◆ **WHAT YOU SHOULD DO**: Go through the listing and write out all of it exactly.

──────────────────────────────

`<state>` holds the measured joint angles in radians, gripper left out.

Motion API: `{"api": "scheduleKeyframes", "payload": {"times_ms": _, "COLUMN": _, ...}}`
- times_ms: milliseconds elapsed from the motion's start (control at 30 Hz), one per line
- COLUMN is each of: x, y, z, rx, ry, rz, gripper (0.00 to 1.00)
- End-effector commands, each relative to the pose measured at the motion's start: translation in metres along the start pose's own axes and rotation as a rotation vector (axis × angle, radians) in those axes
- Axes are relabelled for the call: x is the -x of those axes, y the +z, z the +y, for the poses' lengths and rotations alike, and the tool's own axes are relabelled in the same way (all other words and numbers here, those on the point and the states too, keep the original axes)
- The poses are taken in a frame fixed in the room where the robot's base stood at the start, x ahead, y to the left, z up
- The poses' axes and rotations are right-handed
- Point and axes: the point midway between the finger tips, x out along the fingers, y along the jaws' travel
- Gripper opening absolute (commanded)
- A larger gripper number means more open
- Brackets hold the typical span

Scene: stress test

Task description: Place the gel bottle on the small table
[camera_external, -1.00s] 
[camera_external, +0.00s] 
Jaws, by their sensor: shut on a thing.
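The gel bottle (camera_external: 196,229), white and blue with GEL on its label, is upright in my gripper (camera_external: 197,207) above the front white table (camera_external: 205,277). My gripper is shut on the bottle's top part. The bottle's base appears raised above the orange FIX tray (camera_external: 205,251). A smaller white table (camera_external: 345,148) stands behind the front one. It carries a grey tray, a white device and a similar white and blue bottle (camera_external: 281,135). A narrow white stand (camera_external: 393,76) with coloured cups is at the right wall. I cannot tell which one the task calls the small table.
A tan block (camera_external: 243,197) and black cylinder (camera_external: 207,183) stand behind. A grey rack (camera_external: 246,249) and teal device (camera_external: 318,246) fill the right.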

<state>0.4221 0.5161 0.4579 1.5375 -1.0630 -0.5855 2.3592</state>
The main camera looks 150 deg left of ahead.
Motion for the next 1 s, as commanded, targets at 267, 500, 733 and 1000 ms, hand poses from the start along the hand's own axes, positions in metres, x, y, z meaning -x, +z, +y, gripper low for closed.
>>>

──────────────────────────────

◆ **FINAL RESULT**:
`<state>` holds the measured joint angles in radians, gripper left out.

Motion API: `{"api": "scheduleKeyframes", "payload": {"times_ms": _, "COLUMN": _, ...}}`
- times_ms: milliseconds elapsed from the motion's start (control at 30 Hz), one per line
- COLUMN is each of: x, y, z, rx, ry, rz, gripper (0.00 to 1.00)
- End-effector commands, each relative to the pose measured at the motion's start: translation in metres along the start pose's own axes and rotation as a rotation vector (axis × angle, radians) in those axes
- Axes are relabelled for the call: x is the -x of those axes, y the +z, z the +y, for the poses' lengths and rotations alike, and the tool's own axes are relabelled in the same way (all other words and numbers here, those on the point and the states too, keep the original axes)
- The poses are taken in a frame fixed in the room where the robot's base stood at the start, x ahead, y to the left, z up
- The poses' axes and rotations are right-handed
- Point and axes: the point midway between the finger tips, x out along the fingers, y along the jaws' travel
- Gripper opening absolute (commanded)
- A larger gripper number means more open
- Brackets hold the typical span

Scene: stress test

Task description: Place the gel bottle on the small table
[camera_external, -1.00s] 
[camera_external, +0.00s] 
Jaws, by their sensor: shut on a thing.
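The gel bottle (camera_external: 196,229), white and blue with GEL on its label, is upright in my gripper (camera_external: 197,207) above the front white table (camera_external: 205,277). My gripper is shut on the bottle's top part. The bottle's base appears raised above the orange FIX tray (camera_external: 205,251). A smaller white table (camera_external: 345,148) stands behind the front one. It carries a grey tray, a white device and a similar white and blue bottle (camera_external: 281,135). A narrow white stand (camera_external: 393,76) with coloured cups is at the right wall. I cannot tell which one the task calls the small table.
A tan block (camera_external: 243,197) and black cylinder (camera_external: 207,183) stand behind. A grey rack (camera_external: 246,249) and teal device (camera_external: 318,246) fill the right.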

<state>0.4221 0.5161 0.4579 1.5375 -1.0630 -0.5855 2.3592</state>
The main camera looks 150 deg left of ahead.
Motion for the next 1 s, as commanded, targets at 267, 500, 733 and 1000 ms, hand poses from the start along the hand's own axes, positions in metres, x, y, z meaning -x, +z, +y, gripper low for closed.
>>>

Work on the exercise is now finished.